Yi-Hsuan Kung, Taeho Lee, Po-Ning Tseng et al.

With the growing incidents of flash crowds and sophisticated DDoS attacks mimicking benign traffic, it becomes challenging to protect Internet-based services solely by differentiating attack traffic from legitimate traffic. While fair-sharing schemes are commonly suggested as a defense when differentiation is difficult, they alone may suffer from highly variable or even unbounded waiting times. We propose RainCheck Filter (RCF), a lightweight primitive that guarantees bounded waiting time for clients despite server flooding without keeping per-client state on the server.
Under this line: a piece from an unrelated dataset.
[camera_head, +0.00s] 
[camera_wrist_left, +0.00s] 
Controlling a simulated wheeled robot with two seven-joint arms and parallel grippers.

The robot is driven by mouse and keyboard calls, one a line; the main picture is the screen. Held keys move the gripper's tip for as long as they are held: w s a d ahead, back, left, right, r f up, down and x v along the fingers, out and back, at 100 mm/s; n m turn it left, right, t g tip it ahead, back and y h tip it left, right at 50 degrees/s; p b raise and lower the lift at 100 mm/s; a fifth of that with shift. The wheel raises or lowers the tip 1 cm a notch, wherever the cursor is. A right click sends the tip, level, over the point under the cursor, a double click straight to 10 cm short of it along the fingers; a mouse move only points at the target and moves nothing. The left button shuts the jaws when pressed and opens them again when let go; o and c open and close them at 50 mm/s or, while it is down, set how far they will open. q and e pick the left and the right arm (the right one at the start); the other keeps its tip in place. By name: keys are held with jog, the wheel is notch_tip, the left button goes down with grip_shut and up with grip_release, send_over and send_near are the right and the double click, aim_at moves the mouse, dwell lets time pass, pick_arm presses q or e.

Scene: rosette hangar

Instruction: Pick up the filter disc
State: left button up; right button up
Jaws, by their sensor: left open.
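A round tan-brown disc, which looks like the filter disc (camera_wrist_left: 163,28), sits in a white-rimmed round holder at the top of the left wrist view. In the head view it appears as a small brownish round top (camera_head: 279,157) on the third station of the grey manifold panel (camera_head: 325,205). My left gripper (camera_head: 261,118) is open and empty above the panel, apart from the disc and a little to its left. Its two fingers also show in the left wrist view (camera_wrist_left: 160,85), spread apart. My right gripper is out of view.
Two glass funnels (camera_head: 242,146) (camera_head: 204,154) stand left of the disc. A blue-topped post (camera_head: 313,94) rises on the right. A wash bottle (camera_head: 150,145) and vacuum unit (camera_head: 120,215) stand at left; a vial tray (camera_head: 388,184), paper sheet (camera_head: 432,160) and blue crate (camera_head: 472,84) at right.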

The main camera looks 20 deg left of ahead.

RCF achieves strong waiting time guarantees by prioritizing clients based on how long the clients have waited-as if the server maintained a queue in which the clients lined up waiting for service. To avoid keeping state for every incoming client request, the server sends to the client a raincheck, a timestamped cryptographic token that not only informs the client to retry later but also serves as a proof of the client's priority level within the virtual queue. We prove that every client complying with RCF can access the server in bounded time, even under a flash crowd incident or a DDoS attack. Our large-scale simulations confirm that RCF provides a small and predictable maximum waiting time while existing schemes cannot. To demonstrate its deployability, we implement RCF as a Python module such that web developers can protect a critical server resource by adding only three lines of code.